• Problem statement
Go through the listing and pick out each line with the word "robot" in it.

• Raw records
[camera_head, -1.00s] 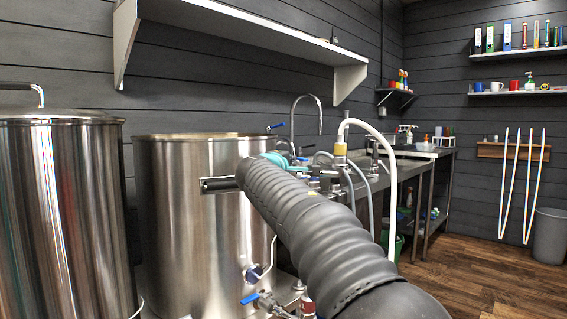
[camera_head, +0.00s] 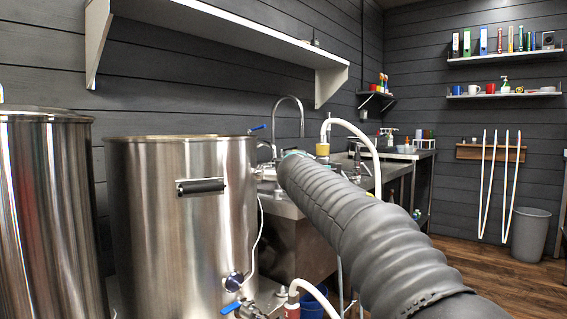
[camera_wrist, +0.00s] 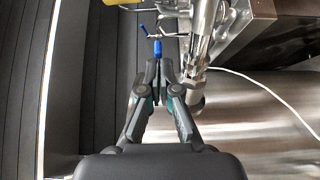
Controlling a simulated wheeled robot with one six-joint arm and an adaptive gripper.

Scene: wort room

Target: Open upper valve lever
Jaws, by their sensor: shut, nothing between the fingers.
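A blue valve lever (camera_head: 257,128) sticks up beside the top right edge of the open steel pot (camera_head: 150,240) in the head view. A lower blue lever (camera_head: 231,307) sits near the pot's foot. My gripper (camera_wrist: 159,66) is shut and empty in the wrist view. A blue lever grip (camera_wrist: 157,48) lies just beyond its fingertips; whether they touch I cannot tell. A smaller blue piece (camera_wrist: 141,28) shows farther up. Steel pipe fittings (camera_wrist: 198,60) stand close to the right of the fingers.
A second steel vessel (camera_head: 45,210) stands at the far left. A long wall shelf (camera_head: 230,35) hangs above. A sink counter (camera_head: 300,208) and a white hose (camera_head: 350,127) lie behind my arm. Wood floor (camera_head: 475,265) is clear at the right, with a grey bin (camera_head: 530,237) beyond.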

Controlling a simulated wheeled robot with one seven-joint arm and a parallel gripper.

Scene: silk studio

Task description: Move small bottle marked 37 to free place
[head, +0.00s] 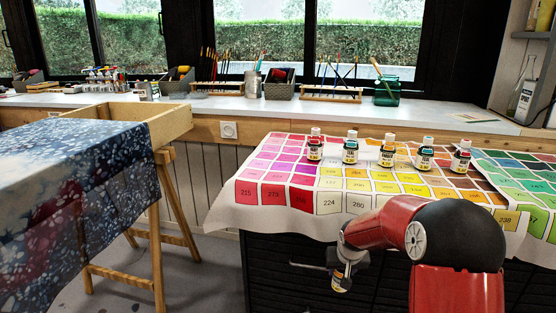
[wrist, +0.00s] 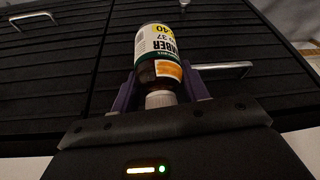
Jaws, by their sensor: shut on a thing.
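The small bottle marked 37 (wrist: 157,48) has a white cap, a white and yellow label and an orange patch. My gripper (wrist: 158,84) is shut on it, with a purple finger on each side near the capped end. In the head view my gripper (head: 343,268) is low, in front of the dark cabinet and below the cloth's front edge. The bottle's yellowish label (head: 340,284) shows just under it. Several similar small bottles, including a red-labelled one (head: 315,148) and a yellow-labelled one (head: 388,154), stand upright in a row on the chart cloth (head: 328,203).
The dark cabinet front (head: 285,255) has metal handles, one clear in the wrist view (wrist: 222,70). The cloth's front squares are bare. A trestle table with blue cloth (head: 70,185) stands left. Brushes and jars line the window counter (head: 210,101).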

• Exercise response
Controlling a simulated wheeled robot with one six-joint arm and an adaptive gripper.
Controlling a simulated wheeled robot with one seven-joint arm and a parallel gripper.

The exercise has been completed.